27 janv. 2020


" La fin d'une liaison "   de Graham Greene   16/20



      Été 1939 à Londres. Lors de la première rencontre entre Maurice Bendrix, écrivain en peine de reconnaissance, et Sarah, jeune épouse du haut fonctionnaire Henry Miles, c’est le coup de foudre. Dans les flammes de la passion, ils entament une folle histoire d'amour qui prendra soudainement fin lorsqu'un obus tombe sur la maison londonienne où ils ont l'habitude de se rejoindre. Bien qu'ils sortent tous les deux vivants des décombres, Sarah, sans la moindre phrase d’explication, prend la fuite, mettant abruptement fin à leur union passionnée.
      Janvier 1946, Bendrix croise par hasard Henry qui lui confie des doutes sur la fidélité de sa femme Sarah. Rongé depuis des années par une curiosité malsaine et une hideuse jalousie, Bendrix engage un détective privé...

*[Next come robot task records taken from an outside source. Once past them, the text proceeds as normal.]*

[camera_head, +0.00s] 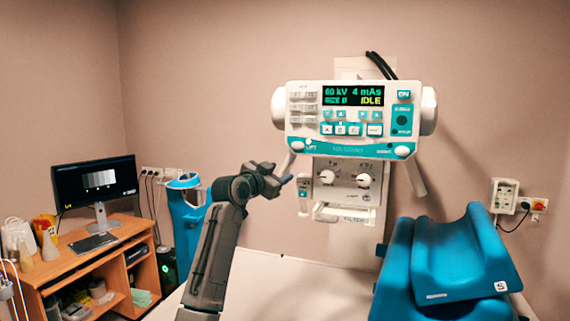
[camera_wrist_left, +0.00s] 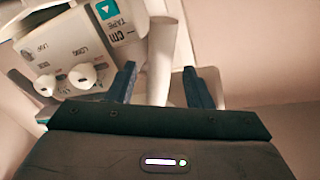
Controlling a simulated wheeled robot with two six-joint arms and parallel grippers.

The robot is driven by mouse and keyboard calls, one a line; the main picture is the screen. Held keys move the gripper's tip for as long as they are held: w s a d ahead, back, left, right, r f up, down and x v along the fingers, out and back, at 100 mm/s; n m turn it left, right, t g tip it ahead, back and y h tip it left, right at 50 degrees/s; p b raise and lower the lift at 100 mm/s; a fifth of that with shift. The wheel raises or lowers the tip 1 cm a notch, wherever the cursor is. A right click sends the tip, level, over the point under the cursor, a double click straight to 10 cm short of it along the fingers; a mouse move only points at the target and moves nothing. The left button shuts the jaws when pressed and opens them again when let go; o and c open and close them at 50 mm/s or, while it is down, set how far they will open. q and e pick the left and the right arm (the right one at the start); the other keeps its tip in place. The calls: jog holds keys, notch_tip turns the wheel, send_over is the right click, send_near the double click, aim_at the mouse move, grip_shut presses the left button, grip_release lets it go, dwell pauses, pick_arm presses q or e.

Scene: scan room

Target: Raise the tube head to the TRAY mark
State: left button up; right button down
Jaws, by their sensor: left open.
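The tube head (camera_head: 352,150) is a white and teal unit with a lit display reading 60 kV, 4 mAs, IDLE. It is at the upper middle of the head view, with a pale slanting handle bar (camera_head: 419,178) on its right side. My left gripper (camera_head: 288,179) is at its lower left. In the left wrist view my left gripper (camera_wrist_left: 160,85) is open, with a pale bar (camera_wrist_left: 162,62) showing between its dark fingers. Contact cannot be told. A label reading TAPE cm (camera_wrist_left: 115,25) is beside it. I cannot make out a TRAY mark. My right gripper is out of view.
Below the head is a panel (camera_head: 346,182) with two white knobs. A pale table (camera_head: 270,285) lies in front, with blue padded supports (camera_head: 462,262) at right.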

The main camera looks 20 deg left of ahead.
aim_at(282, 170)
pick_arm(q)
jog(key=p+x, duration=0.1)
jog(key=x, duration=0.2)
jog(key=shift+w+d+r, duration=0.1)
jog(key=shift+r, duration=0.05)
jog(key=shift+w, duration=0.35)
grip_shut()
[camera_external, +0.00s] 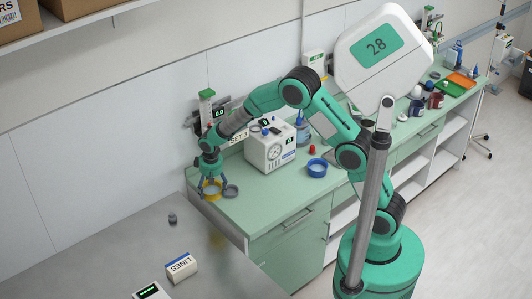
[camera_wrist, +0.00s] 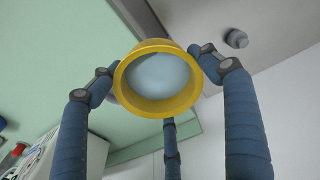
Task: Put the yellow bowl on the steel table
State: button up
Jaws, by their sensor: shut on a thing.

      Toute véritable histoire d'amour n'implique-t-elle pas des sentiments aussi opposés, aussi antinomiques, aussi incompatibles que sont l'amour et la haine, la passion et la jalousie, la vénération et la rancoeur ? Tel est le propos de Graham Greene, qui, non comptant de torturer psychologiquement ses trois personnages principaux, y ajoute un élément perturbateur : la religion. Dès lors, après avoir sévèrement secoué l'ensemble, l'expérience peut commencer. 
      La fin d'une liaison ouvre ainsi de nombreuses portes aux thèmes flirtant avec la philosophie. Quand les démons de l'amour jouent avec l'éthique du christianisme ; quand la recherche de purification perturbe puis bâillonne tout déterminisme ; quand les apparences sont le contraire de la réalité ; quand un homme est accablé par l’accumulation des hasards jusqu'à ne plus les croire ; quand amour et douleur sont indissociables... comment vivre ?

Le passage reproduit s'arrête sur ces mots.